Today Sarah and I went to a funeral for someone we both used to work with. It was especially sad because he was only a couple of months younger than me. His was the most well-attended funeral I've been to, and I think that probably happens because he was so young. There was a whole pew of just his co-workers from our restaurant, and even more who came late and sat in the back. On the one hand, it was nice to see my former co-workers come together in support of one of our own, but on the other hand, it sucked that it had to be under so sad a circumstance.
I really only went to be supportive and comfort my friends, I didn't really go to mourn his death. It's not that I'm happy he's gone, I'm never happy when someone dies, especially someone so young. We weren't really friends, I didn't talk to him outside of work, I didn't come in on my nights off and sit in his section. Unfortunately, I didn't know him when he was clean. I don't know what he was on, and it doesn't matter, but he wasn't the nicest person when he was on drugs.

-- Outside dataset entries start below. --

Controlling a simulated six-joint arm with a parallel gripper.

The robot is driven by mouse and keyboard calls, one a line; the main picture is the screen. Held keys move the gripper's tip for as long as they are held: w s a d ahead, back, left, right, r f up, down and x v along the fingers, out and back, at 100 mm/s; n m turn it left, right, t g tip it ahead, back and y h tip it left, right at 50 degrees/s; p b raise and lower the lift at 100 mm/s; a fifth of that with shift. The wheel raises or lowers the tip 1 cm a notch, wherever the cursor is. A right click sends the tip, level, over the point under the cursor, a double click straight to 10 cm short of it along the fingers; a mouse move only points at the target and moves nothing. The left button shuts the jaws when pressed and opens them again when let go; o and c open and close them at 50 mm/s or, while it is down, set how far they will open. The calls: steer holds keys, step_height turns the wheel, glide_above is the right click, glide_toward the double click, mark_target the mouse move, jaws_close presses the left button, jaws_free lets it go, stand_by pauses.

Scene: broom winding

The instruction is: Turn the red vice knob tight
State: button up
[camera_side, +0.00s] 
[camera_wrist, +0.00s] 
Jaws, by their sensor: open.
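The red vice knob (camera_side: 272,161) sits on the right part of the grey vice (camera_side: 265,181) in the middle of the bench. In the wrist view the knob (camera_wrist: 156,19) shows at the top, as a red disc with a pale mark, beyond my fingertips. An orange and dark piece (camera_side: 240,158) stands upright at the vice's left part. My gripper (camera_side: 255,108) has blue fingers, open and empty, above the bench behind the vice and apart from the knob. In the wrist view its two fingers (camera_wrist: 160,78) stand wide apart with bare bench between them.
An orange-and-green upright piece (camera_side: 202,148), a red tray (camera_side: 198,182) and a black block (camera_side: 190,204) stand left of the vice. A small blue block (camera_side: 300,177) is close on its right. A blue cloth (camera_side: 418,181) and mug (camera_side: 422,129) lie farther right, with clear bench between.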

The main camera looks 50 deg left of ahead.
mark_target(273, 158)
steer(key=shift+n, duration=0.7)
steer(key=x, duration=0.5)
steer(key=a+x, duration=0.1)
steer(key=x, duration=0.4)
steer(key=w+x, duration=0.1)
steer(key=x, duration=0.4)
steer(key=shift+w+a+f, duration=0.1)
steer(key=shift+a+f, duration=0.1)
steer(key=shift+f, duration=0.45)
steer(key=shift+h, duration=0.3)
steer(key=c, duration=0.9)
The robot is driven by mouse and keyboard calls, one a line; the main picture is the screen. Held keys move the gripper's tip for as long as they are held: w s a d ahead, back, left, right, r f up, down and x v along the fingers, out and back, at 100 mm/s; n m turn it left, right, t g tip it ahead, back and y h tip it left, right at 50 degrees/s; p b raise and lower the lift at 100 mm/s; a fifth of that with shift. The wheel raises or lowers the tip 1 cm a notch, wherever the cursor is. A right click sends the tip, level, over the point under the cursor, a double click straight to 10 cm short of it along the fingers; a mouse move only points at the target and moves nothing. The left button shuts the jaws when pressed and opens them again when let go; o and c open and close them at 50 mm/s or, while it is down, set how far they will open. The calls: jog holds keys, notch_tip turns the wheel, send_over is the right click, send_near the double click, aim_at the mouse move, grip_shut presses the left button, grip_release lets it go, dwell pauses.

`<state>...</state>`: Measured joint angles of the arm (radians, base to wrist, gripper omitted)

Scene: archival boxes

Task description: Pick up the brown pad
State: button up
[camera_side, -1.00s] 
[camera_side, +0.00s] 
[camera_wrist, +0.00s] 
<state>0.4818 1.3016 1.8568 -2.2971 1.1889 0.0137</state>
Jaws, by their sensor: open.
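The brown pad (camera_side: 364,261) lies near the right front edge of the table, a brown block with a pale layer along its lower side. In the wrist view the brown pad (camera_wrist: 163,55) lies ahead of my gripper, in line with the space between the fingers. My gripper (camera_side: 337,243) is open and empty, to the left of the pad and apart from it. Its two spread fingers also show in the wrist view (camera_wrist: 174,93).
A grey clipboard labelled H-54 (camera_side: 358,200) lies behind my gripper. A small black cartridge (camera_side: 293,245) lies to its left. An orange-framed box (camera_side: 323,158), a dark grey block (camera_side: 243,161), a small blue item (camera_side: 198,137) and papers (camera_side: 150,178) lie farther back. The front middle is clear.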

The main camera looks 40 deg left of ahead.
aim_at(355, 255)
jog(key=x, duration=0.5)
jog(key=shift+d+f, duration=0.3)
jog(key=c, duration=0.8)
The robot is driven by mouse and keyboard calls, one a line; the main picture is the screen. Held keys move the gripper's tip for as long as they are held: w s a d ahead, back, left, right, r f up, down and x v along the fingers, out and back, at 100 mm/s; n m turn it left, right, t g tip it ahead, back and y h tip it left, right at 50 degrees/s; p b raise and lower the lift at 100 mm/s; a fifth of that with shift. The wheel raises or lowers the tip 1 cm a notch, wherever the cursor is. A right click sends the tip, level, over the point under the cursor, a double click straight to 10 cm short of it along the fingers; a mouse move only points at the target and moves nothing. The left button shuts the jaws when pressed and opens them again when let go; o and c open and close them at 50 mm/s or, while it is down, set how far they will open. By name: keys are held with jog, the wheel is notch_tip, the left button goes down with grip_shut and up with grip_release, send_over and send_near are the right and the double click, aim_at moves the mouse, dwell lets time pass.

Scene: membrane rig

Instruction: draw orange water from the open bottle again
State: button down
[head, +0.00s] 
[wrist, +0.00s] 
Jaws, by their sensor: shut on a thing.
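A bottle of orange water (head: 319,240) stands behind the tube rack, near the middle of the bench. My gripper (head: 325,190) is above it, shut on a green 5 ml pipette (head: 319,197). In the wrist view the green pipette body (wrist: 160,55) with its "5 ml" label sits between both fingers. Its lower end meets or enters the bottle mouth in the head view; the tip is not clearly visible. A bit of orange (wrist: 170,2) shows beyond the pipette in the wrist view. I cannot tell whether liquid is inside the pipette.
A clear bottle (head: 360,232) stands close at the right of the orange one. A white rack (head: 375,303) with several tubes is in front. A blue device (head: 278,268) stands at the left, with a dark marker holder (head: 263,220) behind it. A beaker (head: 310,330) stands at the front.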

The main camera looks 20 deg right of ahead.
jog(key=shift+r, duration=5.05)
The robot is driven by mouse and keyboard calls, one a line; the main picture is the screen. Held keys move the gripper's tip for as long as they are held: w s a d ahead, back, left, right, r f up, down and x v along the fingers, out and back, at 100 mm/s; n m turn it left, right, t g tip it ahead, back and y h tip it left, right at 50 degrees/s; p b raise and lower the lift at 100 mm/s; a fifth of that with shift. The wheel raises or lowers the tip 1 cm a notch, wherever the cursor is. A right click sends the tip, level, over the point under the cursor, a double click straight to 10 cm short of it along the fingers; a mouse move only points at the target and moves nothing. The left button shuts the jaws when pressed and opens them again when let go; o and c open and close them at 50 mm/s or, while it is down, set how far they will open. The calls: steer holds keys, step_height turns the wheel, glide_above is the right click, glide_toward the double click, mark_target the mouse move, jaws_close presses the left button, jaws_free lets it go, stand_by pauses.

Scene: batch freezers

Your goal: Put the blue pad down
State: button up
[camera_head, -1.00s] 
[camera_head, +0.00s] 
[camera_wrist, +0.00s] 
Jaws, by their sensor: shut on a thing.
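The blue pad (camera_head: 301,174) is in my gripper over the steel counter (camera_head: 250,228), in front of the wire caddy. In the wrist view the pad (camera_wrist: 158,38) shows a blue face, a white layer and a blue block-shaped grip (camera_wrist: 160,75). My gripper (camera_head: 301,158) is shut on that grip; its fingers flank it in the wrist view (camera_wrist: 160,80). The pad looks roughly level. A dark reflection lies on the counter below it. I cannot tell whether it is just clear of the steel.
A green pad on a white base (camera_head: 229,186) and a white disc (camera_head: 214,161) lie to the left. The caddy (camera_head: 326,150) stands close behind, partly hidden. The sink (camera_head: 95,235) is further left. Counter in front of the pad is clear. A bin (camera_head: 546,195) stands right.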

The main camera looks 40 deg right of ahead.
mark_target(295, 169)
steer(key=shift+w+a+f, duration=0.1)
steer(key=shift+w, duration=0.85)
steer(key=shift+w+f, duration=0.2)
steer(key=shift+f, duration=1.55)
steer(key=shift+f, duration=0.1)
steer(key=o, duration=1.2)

I had heard a couple of months ago that he had gotten clean and I was glad to hear it, but the last time I saw him was before he left our restaurant, when he was still a jerk. We butted heads because he did dumb stuff to co-workers on purpose and I didn't like it. Despite everything though, he was a hard worker and always willing to pick up a shift and pull his own weight and that was what I respected about him, even if I didn't like him.
For the record, his cause of death was unknown, not drug related and his parents mentioned that after the end of mass when they got up to speak about him for a few minutes. His parents, though visibly upset, held themselves together just long enough to gives us the highlights of his life and a few of the tragic events that may have lead to his death. He got cleaned up 3 months ago with the help of his father after a fight with depression and never looked back. Fr. Carl mentioned in his homily that when it's time for him to go, he hopes that he can have his life as together as this young man did. That was a positive way to look at the death of such a young person, he had his life together when he left us and we can only hope that when it's our turn, our lives can be just as together.